### The problem
Search the material below for the word "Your" and copy every line in which it occurs.

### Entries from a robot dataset
<<<<

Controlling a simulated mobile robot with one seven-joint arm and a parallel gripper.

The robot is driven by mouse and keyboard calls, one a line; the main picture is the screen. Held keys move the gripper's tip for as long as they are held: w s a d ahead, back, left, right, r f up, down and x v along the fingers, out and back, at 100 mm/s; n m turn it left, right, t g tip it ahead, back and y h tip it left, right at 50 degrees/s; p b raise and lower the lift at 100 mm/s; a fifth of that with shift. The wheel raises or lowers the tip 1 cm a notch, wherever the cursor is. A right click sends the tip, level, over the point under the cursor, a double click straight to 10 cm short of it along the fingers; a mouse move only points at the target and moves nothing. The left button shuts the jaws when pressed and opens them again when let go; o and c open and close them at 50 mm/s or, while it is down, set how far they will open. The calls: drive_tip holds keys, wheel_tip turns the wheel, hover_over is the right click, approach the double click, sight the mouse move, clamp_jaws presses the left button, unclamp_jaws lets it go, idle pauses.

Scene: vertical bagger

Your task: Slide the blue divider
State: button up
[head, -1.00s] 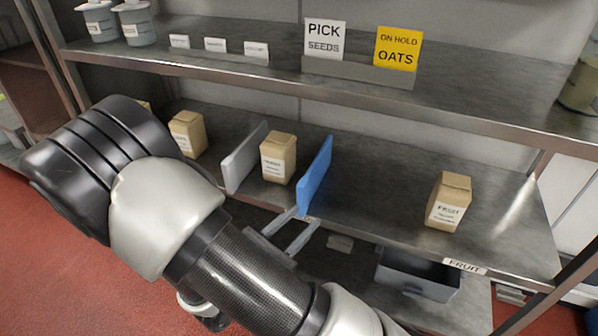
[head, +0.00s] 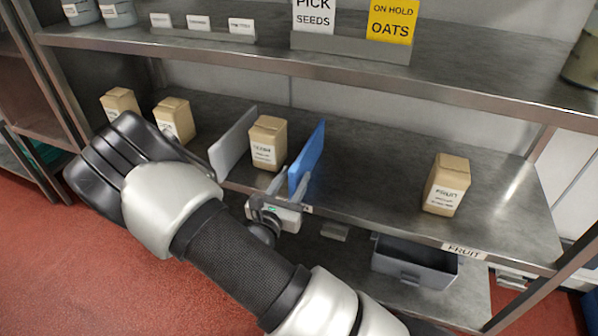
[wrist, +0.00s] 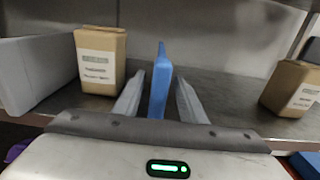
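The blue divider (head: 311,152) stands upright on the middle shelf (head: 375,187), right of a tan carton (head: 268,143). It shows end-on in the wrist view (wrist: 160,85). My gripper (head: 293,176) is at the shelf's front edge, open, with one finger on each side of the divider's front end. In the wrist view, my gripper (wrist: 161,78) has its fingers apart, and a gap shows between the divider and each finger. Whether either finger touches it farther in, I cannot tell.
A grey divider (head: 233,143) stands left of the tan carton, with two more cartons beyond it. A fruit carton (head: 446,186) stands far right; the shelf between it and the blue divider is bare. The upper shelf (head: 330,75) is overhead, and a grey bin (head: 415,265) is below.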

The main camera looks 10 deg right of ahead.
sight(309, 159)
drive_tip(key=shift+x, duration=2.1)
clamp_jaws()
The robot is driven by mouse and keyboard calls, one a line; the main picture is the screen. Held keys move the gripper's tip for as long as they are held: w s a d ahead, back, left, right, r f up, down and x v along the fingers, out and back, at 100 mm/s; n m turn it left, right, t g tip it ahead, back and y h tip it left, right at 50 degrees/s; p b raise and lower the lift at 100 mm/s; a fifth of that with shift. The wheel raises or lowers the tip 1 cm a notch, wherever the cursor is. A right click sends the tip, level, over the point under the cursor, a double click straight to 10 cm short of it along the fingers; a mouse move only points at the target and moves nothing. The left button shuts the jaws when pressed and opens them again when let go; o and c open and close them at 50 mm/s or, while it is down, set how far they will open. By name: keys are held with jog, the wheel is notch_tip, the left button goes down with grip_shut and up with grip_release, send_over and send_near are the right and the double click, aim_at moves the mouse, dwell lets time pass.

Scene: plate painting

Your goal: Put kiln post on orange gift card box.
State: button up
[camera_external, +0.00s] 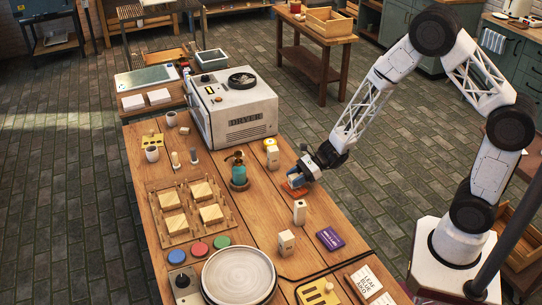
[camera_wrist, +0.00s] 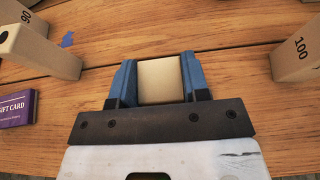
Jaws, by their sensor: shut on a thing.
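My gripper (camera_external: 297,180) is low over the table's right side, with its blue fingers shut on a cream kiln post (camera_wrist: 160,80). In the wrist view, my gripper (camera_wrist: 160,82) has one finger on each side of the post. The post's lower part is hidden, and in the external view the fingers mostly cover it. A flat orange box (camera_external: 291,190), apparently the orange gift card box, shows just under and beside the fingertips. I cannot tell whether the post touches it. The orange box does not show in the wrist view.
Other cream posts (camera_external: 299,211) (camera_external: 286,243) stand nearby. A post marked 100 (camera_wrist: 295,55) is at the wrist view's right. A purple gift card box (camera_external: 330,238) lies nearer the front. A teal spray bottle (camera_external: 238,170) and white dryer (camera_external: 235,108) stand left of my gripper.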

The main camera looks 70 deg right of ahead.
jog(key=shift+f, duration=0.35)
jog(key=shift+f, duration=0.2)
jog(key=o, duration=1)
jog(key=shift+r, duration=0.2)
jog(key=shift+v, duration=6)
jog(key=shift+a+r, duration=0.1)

>>>>

### Answer to this exercise
Your task: Slide the blue divider
Your goal: Put kiln post on orange gift card box.

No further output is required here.